Regulation Standards Seen As Factor in Alaska Quake Damage
ANCHORAGE, Alaska — Assessments following Alaska’s enormous 2018 earthquake showed building damage was worse outside Anchorage’s safety area because of reduced regulation, municipal officials said.
There was less structural damage in the Anchorage Building Safety Service Area than in the Chugiak-Eagle River area during the 7.1 magnitude earthquake in November 2018, the Anchorage Daily News reported Sunday.
The safety area covers the Anchorage Bowl south of Eagle River and north of Girdwood.
Officials issued 52 notifications indicating severe building damage that prevented occupation in Chugiak-Eagle River, while only 17 were issued in the Anchorage safety service area.
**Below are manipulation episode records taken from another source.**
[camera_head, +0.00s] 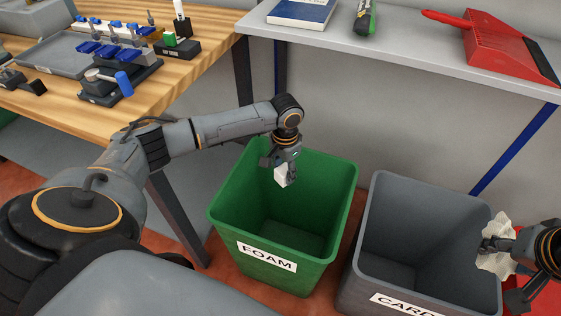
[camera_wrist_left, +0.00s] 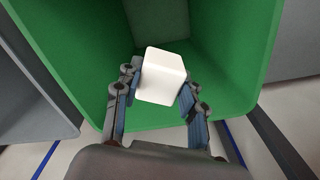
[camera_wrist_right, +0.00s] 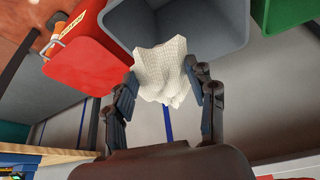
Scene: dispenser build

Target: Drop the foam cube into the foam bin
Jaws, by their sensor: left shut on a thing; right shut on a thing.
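The white foam cube (camera_head: 281,174) is between the fingers of my left gripper (camera_head: 286,166), over the opening of the green foam bin (camera_head: 334,213). In the left wrist view the cube (camera_wrist_left: 162,76) sits between the fingertips with the green bin walls (camera_wrist_left: 240,60) around it. The bin carries a FOAM label and its visible floor looks empty. My right gripper (camera_head: 497,245) is shut on a crumpled whitish piece (camera_wrist_right: 162,72), at the right rim of the grey bin.
The grey bin (camera_head: 378,240), with a partly hidden label, stands right of the foam bin. A red bin (camera_wrist_right: 85,50) shows in the right wrist view. A wooden workbench (camera_head: 190,60) is at left; a grey shelf (camera_head: 400,45) holds a book, a green-black tool and a red dustpan.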

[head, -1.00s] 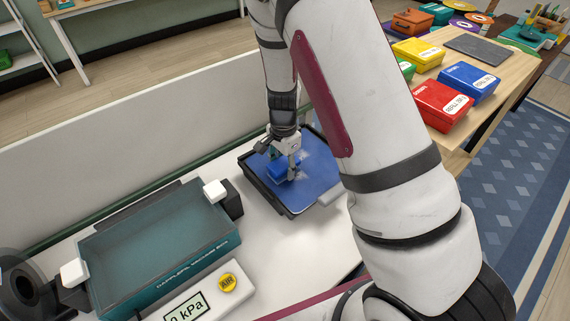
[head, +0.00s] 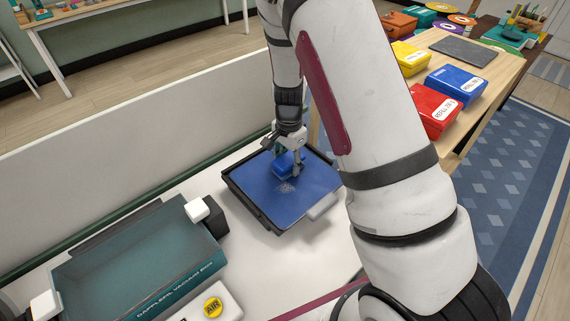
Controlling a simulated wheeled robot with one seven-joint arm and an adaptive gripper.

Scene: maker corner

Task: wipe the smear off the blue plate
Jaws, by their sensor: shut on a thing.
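The blue plate (head: 310,203) lies in a black frame on the white table. A pale grey smear (head: 286,187) shows near the middle of the plate, just below my gripper in the picture. My gripper (head: 288,165) points down over the far part of the plate. It is shut on a blue block-like wiper (head: 287,163), which is at or just above the plate; I cannot tell if it touches. Part of the wiper is hidden by the fingers.
A teal vacuum box (head: 140,265) with white-topped clamps stands at the left. A yellow AIR button (head: 213,306) is at the front. A white partition (head: 130,135) runs behind. A wooden table at the right holds red (head: 430,110), blue (head: 455,82) and yellow (head: 410,57) boxes.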

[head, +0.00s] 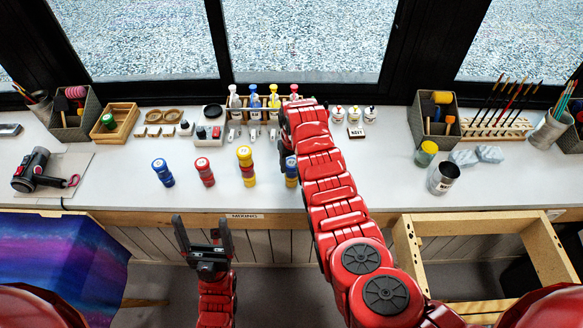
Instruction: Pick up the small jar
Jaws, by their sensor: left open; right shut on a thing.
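Several small paint jars stand in a row on the white worktop: blue (163,172), red (205,172), yellow and red (246,166), and a blue one with a yellow band (291,173). My right arm reaches over the worktop from the lower right. Its gripper (286,150) is largely hidden behind the arm, pointing down just above or at the blue-and-yellow jar. It is shut on something there; the contact is hidden, and the blue-and-yellow jar is the closest thing. My left gripper (204,232) is open and empty, in front of the worktop edge.
Pump bottles (254,97) and white jars with coloured lids (338,114) stand at the back. A metal cup (443,179) and a yellow-and-green jar (426,154) stand to the right. A wooden frame (407,250) is at front right.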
A year after the quake, city inspectors have gone through 3,800 buildings in the municipality, officials said.
Builders outside the safety area can hire private inspectors and do not need to have plans reviewed, officials said.
“The reason they had all the damage in Eagle River is nobody was looking,” said Don Hickel, lead structural inspector for the municipality of Anchorage. “And that’s pretty self-evident.”
Proponents of the independent inspection process said the model is equally effective as the system in the safety area and less expensive for home buyers.
Some builders also argued the quake struck harder in Eagle River and Chugiak.
“The ground movement was drastically different in different parts of Anchorage and Eagle River,” said Chuck Homan of home remodeler Homan Inc. “I just think it was the way the earthquake hit certain areas.”
A report written by seismologists for the Alaska Earthquake Center and published by the University of Alaska Fairbanks found “higher rates of building damage outside of the Anchorage Bowl do not appear to correlate with higher ground motions.”
Troy Bloxom, a private inspector, believes the municipality is using the situation to expand its safety service area.
“I honestly think the municipality would love to incorporate Eagle River into the service area, because they need the funds,” he said. “Whether or not their numbers are accurate, that’s up for debate.”